Copy out all lines that hold "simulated".

# # # # # # #

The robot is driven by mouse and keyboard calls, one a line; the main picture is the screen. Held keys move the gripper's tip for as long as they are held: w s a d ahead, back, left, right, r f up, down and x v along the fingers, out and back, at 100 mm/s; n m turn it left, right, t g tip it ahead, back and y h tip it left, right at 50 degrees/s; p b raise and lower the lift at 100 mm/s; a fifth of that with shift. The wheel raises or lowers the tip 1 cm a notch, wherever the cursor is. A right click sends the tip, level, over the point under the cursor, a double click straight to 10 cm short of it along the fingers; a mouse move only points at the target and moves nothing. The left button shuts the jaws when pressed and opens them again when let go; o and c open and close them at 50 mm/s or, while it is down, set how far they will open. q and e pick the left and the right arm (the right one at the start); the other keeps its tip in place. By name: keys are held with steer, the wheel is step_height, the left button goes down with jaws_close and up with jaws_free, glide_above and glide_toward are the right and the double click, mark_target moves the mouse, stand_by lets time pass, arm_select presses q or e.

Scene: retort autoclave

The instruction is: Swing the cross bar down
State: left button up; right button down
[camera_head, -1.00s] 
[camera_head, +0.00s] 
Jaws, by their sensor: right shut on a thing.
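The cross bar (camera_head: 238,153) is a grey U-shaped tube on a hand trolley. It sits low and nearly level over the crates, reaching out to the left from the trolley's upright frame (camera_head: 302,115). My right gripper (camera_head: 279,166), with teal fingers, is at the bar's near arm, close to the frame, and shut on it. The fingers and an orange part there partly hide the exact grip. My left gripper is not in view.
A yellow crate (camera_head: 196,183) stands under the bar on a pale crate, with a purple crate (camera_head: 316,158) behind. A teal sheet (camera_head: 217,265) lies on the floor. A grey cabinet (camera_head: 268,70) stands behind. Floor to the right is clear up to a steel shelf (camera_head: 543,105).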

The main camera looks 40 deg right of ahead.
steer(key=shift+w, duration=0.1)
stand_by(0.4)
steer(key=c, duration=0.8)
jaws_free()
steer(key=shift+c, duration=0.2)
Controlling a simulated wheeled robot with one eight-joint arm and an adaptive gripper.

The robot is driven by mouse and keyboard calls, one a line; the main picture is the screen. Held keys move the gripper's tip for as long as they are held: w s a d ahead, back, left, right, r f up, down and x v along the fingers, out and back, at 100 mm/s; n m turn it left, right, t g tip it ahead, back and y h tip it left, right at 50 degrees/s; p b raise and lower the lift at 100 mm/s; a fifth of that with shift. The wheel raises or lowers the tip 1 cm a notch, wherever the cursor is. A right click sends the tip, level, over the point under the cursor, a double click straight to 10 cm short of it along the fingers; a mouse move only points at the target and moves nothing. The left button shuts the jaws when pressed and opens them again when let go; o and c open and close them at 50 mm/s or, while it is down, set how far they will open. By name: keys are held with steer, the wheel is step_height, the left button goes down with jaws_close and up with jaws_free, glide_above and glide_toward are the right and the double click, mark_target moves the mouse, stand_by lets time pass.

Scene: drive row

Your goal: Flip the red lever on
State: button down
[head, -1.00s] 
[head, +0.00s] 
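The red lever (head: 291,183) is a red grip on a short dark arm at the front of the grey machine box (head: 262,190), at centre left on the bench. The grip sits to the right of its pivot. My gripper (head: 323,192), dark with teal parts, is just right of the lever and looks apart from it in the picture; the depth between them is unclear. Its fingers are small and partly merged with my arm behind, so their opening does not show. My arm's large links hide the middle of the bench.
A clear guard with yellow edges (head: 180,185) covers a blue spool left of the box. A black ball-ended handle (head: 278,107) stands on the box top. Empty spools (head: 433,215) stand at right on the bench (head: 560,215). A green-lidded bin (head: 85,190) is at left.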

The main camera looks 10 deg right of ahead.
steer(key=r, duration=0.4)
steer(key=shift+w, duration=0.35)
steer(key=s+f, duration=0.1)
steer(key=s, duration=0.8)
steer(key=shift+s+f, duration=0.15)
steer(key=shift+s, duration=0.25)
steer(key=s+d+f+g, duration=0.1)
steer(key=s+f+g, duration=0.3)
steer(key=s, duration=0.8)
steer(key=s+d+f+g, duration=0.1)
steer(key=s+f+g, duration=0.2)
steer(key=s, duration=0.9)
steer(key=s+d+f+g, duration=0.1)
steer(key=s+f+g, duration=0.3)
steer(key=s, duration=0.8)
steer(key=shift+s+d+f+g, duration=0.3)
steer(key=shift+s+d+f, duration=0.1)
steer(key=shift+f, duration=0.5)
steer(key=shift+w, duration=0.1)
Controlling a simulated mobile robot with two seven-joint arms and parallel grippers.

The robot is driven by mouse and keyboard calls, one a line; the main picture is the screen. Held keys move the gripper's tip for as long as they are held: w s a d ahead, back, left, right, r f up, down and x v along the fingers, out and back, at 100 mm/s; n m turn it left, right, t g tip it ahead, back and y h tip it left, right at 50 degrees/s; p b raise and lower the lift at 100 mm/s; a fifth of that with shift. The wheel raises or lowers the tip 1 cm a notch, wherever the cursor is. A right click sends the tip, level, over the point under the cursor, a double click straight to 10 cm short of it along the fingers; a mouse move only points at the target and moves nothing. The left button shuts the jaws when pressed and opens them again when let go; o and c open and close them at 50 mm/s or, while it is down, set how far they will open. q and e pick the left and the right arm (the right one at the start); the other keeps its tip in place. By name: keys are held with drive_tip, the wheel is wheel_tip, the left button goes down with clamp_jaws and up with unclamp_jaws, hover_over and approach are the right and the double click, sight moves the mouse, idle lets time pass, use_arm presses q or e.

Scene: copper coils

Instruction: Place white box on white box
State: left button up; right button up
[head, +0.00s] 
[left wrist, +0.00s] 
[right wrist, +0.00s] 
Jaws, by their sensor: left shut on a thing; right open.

# # # # # # #

● **Final answer**:
Controlling a simulated wheeled robot with one eight-joint arm and an adaptive gripper.
Controlling a simulated mobile robot with two seven-joint arms and parallel grippers.

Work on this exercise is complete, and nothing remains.